Tuesday, March 23, 2010

Oohhh! An Oldie!


Trying to find the right "red" for the inner border of a project I'm working on....look at this goodie! You know it's old when it's only 36" wide! I don't suppose anyone can pin-point the date on this? 60s? Anyone? When did fabric go to 44" wide?

I love how this blends in with so many of the reproduction fabrics that are floating around out there. Some old calicoes are just timeless, aren't they?

17 comments:

Not Lucy said...

I couldn't tell you a real date other than I would say 60s or older for sure. I know there was still 36" wide fabric around in the late 60's-early 70's because patterns still gave yardage for 36" wide fabric and 44-45". That is a very cool piece of fabric!

sophie said...

That does seem like a perfect "Bonnie quilt" fabric. It must have been a little bit hard to cut into it.

bingo~bonnie said...

An Oldie? really? I never would have guessed. It looks like one from the CW section at the LQS ;)

Bonnie, you're right - calicoes are timeless ;)

Love from Texas! ~bonnie

Lady of the Cloth said...

I have a piece the same design (36") wide but in a turquoise shade. It was in my mom's stash and I have no idea how long it had been there. She passed away in 1972. Timeless is right

Mary-Kay said...

As I was reading your post, I was thinking that fabric came in 3 widths 36,45 and 60. I seem to remember there being the different widths on patterns. Maybe I'm thinking of something else altogether but that's what I remember. And I'm not that old either.

Marge Gordon said...

36 inch wide fabrics were still on the market in the mid to late 70s
Marge

Tricia said...

Hey Bonnie,
I have a question...please don't think I am a quilt police or something...this is more just curiosity! When you come across fabrics that are obviously old and such how concerned are you about content? When fabric was 36" wide, was it 100% cotton? Or a blend? Thanks for all of your inspiration!
hugs
tricia

Teresa said...

Wow! Where did you find the red treasure?!? When I was 11 (in 1971), you could still buy calico fabric at Hancock Fabrics in Birmingham, Alabama that came on 36-inch bolts. I was learning to sew, and the Simplicity patterns stated yardage needed based on either 36, 44/45, or 60 inch wide fabric.

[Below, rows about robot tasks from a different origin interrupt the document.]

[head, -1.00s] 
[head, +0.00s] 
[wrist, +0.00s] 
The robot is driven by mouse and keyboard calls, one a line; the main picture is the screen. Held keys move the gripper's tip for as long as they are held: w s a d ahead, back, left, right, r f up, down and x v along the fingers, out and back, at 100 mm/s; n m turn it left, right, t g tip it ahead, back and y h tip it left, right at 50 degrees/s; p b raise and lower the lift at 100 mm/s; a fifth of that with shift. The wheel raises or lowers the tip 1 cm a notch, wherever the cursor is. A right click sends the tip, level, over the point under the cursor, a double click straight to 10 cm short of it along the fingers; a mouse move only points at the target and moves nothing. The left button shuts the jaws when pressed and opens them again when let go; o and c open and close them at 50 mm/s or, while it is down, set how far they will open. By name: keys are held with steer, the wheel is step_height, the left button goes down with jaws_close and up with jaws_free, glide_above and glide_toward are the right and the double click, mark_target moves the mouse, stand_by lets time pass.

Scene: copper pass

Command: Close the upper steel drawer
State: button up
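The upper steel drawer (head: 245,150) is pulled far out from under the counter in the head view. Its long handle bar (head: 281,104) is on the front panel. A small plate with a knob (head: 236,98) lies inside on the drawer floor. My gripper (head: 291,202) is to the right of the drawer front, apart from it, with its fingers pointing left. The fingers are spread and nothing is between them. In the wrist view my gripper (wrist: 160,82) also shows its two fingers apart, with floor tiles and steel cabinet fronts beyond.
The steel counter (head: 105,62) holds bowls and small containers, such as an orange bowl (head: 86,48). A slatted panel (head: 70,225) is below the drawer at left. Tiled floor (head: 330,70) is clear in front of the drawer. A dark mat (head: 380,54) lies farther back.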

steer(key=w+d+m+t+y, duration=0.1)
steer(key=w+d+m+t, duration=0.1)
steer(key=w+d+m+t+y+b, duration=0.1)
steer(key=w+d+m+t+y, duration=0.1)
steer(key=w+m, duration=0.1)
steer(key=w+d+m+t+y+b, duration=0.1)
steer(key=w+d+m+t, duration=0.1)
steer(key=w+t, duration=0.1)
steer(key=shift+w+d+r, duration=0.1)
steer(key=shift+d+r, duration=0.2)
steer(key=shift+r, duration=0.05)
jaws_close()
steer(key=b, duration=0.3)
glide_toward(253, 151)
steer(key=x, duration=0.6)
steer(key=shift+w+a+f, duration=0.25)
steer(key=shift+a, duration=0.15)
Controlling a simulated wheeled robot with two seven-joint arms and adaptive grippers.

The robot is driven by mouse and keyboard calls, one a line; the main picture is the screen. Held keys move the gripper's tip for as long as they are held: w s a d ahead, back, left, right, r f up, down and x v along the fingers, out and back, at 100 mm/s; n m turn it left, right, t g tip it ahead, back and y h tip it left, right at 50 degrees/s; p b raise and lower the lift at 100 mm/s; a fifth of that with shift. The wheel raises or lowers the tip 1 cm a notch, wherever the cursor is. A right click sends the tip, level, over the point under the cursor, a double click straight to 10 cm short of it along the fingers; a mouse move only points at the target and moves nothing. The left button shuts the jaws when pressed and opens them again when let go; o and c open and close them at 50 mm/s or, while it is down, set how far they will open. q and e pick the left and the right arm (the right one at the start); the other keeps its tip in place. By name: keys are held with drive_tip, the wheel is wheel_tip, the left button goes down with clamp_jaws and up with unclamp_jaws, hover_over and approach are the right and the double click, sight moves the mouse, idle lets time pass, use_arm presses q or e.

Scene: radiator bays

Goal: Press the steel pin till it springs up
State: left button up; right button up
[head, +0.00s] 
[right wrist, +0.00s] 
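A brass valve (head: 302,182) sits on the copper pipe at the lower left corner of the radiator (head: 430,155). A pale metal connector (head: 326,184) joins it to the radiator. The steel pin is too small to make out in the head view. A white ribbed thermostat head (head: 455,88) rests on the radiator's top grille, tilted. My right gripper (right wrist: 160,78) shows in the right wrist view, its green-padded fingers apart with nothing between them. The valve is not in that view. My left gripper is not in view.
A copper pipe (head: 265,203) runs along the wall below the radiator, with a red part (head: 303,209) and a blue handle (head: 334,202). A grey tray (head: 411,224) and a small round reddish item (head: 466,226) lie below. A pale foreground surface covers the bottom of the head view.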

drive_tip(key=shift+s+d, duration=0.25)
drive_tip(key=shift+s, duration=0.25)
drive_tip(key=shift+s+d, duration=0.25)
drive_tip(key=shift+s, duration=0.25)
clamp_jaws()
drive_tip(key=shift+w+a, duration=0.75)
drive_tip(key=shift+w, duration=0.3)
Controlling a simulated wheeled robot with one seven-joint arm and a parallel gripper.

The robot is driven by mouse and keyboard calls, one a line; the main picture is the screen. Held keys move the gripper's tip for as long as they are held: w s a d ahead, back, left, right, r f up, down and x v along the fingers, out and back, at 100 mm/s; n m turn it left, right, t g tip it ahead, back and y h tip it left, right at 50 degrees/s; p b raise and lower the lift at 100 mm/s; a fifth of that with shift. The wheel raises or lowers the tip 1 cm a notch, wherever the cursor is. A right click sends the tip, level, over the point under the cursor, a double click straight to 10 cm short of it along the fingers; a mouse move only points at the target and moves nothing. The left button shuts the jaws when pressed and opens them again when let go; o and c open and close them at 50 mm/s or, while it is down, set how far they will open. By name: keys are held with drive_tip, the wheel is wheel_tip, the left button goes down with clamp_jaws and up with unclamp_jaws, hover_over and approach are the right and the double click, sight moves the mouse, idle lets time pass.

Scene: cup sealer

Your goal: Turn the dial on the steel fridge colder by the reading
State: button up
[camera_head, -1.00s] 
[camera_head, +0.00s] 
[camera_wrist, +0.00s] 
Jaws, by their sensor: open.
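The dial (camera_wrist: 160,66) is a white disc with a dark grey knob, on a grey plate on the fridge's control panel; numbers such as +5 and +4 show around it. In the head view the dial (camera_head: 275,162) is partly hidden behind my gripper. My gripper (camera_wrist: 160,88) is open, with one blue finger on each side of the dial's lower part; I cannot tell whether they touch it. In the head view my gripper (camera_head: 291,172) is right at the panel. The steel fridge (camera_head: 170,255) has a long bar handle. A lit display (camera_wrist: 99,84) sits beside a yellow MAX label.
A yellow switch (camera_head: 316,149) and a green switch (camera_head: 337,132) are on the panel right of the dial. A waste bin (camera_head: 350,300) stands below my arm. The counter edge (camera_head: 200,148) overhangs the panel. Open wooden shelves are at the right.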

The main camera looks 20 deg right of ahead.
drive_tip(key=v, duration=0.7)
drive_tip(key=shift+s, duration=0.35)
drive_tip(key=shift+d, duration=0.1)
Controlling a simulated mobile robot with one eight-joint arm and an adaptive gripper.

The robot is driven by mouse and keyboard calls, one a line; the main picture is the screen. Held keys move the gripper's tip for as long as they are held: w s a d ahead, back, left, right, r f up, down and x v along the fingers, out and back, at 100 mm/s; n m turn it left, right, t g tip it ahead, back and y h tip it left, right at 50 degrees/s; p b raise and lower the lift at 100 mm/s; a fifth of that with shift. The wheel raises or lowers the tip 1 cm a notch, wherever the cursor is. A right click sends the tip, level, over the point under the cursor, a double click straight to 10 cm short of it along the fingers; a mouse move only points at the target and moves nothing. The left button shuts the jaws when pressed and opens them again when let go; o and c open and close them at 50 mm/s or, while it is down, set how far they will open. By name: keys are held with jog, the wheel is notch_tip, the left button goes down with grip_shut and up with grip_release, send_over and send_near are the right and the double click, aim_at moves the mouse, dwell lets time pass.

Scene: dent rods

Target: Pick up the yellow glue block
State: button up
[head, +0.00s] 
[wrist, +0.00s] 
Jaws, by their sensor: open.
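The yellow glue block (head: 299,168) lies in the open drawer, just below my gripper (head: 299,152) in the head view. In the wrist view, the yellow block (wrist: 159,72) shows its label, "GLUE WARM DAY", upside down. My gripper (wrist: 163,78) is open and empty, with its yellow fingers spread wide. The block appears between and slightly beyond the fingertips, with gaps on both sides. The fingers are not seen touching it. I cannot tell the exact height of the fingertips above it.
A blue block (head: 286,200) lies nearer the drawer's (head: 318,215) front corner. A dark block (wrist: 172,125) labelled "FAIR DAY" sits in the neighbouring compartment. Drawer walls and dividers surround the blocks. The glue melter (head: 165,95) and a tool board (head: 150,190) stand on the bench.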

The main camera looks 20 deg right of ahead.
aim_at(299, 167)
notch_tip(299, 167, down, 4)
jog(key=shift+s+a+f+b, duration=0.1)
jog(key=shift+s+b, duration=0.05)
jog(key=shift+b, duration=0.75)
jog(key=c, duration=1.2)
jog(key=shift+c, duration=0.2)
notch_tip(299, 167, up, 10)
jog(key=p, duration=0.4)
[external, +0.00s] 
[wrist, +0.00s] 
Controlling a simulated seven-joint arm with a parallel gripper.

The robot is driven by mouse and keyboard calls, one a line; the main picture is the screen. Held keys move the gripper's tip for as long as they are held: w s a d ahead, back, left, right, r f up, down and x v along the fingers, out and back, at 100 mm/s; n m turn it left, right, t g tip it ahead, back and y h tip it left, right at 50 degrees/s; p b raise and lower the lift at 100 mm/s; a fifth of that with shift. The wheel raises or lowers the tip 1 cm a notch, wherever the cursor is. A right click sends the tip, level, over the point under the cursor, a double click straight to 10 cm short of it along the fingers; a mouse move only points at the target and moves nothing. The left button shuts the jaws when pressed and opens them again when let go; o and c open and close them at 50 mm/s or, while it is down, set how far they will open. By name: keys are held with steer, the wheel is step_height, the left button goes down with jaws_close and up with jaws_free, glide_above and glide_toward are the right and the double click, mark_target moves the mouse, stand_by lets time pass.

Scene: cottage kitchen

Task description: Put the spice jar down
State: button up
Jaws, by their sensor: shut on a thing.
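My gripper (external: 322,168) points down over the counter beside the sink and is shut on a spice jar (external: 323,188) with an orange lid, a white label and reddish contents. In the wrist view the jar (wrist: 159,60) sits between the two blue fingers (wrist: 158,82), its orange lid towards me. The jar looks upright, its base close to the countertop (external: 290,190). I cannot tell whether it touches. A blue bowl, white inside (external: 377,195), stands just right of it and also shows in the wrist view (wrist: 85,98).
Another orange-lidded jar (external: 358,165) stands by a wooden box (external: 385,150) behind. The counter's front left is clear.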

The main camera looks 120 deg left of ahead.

Wow...maybe this makes ME an antique!!

Jay in Nebraska said...

Hey Bonnie...its hard to determine the age of fabric, 44 inches came on the market in the late 50's, however, 36 was still being made into the late 70's. To me your fabric looks like late 60's to early 70's.

Dena said...

Unfortunately, I don't know the answer to your question, but I love your fabric!

Vireya said...

I worked in a fabric store here in Australia in 1988, which sold "craft prints" which were 90cm (36") wide. They were the only "quilting" fabrics that particular chain of stores sold at the time.

mythreepaynes said...

You know, I had totally forgotten fabric used to be 36 inches wide!!

Thanks for the trip down memory lane!!

Louise said...

Pretty fabric! I started sewing (clothing) in the late 1960's and most fabric was 45" wide by then. Since your fabric is older, I'd suggest you test it. Try gently tearing it width-wise, and if it easily tears you may consider not using it. Louise

Louise said...

Corr on last post...I meant to say try tearing it lengthwise, not width wise. I'm sure for an inner border, though, it should be fine. (And just who do I think I am, giving sewing advise to Bonnie!!! :)
Louise

Leeann Hansen said...

I was interested in how old it could be and found this page about vintage fabric
http://www.fabrics.net/joan1000.asp
says 42 inch came in towards the end of the 50s. Can you remember where it came from, a friend or family?

rosewillow said...

Well, good taste never goes out of style! ;-) Love that red.

Carol Sc said...

If you wish to test fiber content, do the "burn" test. Take a small piece of the fabric and CAREFULLY light the edge with a match. If it melts and forms a hard edge, it has synthetic fibers. If it flames and forms ashes, it is a natural fiber. I do this in an ashtray for safety.